20.1.10

CEM ANOS DE NOEL

Ventura Picasso
CADERNO VIDA 22/01/2010

Especial p/Folha da Região

Pra começo de conversa, a partir de hoje o nosso compromisso, neste 2010, é com NOEL ROSA. Começou como ele gostava, no quarto dia de janeiro. Ano bom começa assim. O carnaval de 1935 marcou para sempre o Pierro Apaixonado. Noel cantava o que vivia, nos botequins onde vivia:
“A colombina entrou num butiquim/Bebeu, bebeu, saiu assim, assim

Dizendo: pierrô cacete /Vai tomar sorvete com o arlequim”.

Composição: Noel Rosa-Heitor dos Prazeres

Em Vila Izabel, no lado bom do lugar e por isso protegido por Deus, em 11 de dezembro de 1910, duro de nascer, sacado a fórceps chegou à Vila com a cara quebrada, o maior poeta da nossa história. Noel Rosa é o criador do padrão comportamental brasileiro. Ao final de cada fato, o ato vira piada.

Na alegria e na tristeza, na saúde ou na pior, na fartura e na dureza na gargalhada tira uma letra, um samba. Samba naquele tempo era palavrão. Música de pretos, de malandros e de Noel. Tudo a sua volta era samba e cerveja gelada para congelar e matar o bacilo de Koch.

Irreverente, educado, em tudo que via e ouvia as contradições, nos botecos, no morro, na cidade ou na sala de aula: “Professor, posso mijar no seu bolso?”
− Sim, mas não demore.
O homem era surdo. Noel perdia o amigo, não perdia o gancho.

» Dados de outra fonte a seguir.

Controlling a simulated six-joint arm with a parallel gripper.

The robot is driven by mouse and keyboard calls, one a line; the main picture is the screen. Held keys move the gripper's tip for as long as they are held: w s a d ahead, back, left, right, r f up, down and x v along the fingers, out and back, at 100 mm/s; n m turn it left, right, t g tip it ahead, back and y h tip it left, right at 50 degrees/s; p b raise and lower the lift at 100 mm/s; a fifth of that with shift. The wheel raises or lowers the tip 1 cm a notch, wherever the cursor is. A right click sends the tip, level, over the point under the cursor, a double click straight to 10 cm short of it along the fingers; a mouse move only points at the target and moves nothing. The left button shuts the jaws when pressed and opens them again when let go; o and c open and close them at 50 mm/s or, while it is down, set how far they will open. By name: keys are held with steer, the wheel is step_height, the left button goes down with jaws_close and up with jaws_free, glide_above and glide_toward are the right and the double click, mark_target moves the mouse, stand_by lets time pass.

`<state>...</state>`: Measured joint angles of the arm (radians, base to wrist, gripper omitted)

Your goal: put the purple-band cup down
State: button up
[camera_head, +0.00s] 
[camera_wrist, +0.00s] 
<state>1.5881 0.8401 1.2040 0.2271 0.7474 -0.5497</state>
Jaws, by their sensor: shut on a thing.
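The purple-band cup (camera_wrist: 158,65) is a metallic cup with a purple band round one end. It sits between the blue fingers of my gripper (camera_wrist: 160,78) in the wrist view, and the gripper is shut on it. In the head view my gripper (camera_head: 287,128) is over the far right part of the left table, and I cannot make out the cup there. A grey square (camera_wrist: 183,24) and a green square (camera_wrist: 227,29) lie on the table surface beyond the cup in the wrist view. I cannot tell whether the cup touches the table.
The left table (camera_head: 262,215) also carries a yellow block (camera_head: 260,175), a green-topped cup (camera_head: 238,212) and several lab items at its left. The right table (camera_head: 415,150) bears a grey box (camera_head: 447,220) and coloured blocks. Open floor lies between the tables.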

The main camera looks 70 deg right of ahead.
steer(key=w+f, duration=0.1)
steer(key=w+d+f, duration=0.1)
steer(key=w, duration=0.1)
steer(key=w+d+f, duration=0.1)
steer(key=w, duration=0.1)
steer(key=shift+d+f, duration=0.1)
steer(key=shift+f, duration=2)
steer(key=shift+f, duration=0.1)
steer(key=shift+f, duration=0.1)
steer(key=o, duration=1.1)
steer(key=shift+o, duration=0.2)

O ano inteiro é pouco para lembrar o ‘Poeta da Vila’. Viveu 26 anos, produziu em oito anos, entre musicas e letras um cartel com mais de 250 trabalhos. Un passan, o ‘Cronista do Brasil’, criou muitas frases de efeito, poemas, poesias e crônicas.

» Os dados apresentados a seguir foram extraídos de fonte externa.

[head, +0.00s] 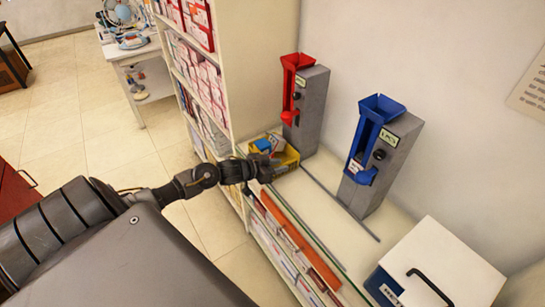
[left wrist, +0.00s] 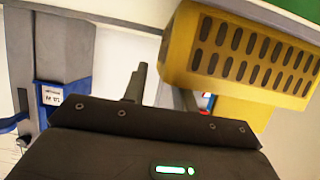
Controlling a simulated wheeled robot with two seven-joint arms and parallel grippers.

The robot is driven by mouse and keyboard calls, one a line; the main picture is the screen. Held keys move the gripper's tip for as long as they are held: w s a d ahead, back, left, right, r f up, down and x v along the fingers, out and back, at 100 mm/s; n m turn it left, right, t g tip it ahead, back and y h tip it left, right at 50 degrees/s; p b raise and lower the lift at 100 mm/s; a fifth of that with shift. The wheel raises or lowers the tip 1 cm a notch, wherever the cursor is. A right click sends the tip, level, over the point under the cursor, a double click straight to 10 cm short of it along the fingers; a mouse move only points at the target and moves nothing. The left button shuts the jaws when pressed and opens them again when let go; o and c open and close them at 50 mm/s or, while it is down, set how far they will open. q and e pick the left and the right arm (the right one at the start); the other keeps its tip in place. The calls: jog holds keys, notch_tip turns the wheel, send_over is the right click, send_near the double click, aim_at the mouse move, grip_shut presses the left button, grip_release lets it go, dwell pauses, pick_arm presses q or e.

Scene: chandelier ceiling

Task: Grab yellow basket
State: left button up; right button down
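The yellow basket (head: 291,158) stands at the left end of the white counter, below the red dispenser, with blue, yellow and other small packs inside. My left gripper (head: 262,171) is at its near edge, with the arm coming in from the left. In the left wrist view the slotted yellow basket wall (left wrist: 245,50) fills the upper right, close to the gripper. One dark finger (left wrist: 134,86) shows beside the basket; the other finger is hidden. I cannot tell whether the fingers touch or grip the basket. My right gripper is not in view.
A red dispenser (head: 290,85) on a grey stand is just behind the basket. A blue dispenser (head: 368,135) stands further right, and a white-lidded box (head: 445,265) is at lower right. A stocked shelf (head: 250,60) rises to the left. The counter's middle is mostly clear.

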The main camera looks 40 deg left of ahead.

Quem vive às voltas de regimes políticos autoritários, não se perde. E o Poeta da Vila Izabel, idealista, não era bobo. Ouvia atentamente as histórias contadas pelo tio sobre a crise interna, a queda dos preços do café, a depressão e a quebra da Bolsa de Valores de Nova York, 1930.

Naquele carnaval, o mundo quebrado, a sátira “Com que roupa” encantou a nação. Sem dúvida, uma critica as intenções desconhecida da ‘Revolução de 30’ de Vargas. Ninguém sabia se o governo optaria pela camisa preta fascista, ou a vermelha comunista. Qualquer semelhança é mera coincidência, vi esse filme em Araçatuba.

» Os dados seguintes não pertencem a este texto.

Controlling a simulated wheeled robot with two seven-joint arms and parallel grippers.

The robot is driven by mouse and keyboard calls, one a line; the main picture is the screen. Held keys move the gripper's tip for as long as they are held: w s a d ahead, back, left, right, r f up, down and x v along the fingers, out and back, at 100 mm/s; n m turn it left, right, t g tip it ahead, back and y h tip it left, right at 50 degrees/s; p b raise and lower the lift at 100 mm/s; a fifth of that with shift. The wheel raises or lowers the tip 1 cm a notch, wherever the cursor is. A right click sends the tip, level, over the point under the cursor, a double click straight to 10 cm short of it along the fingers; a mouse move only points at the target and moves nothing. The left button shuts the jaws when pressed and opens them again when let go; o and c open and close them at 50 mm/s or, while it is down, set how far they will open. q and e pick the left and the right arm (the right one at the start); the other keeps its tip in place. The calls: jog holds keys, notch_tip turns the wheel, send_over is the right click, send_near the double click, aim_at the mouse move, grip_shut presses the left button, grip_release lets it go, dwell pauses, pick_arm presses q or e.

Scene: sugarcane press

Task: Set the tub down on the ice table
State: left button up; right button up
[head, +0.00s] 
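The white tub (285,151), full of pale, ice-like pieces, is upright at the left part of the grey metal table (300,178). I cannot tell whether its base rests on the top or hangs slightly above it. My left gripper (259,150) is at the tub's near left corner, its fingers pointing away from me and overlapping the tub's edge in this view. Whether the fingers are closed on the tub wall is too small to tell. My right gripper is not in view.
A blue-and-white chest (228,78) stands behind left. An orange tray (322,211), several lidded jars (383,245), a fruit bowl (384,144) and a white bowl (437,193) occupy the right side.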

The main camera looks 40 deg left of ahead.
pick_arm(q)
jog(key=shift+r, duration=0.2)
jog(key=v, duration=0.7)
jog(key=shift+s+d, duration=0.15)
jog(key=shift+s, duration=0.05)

O ‘pai dos pobres’ ainda não havia adotado a filharada, Noel indignado com a injustiça social, lascou o primeiro verso do "Com que roupa", na clave de sol do Hino Nacional:
Ouviram do Ipiranga as margens plácidas (“A-go-ra vou mu-dar mi-nha com-duta”), o arranjador Homero D’ornelas, vendo o estrago latente, quebrou o verso antes do escândalo. E o samba parnasiano arrasou nas noites cariocas.

Morreu tuberculoso em 4 de maio de 1937, na casa onde nasceu. Nesse dia Araci de Almeida gravava, de Noel, a última composição: "Eu sei sofrer".
Antes porem, em março, compôs "Último desejo". Amou intensamente Ceci, mas casou com Lindaura. “A Lapa nunca mais voltou a ser a Lapa”.

O carnaval vem aí, é possível montar num reboque duas meninas escolhidas por algum carnavalesco para representarem os amores de Noel. O Napo (Jorge Napoleão Xavier), em maio de 2007, escreveu numa das suas crônicas que o Manuel Medeiros Rosa, pai de Noel, morou aqui (+ou− 1914). Em nome do pai, Noel merece a nossa homenagem.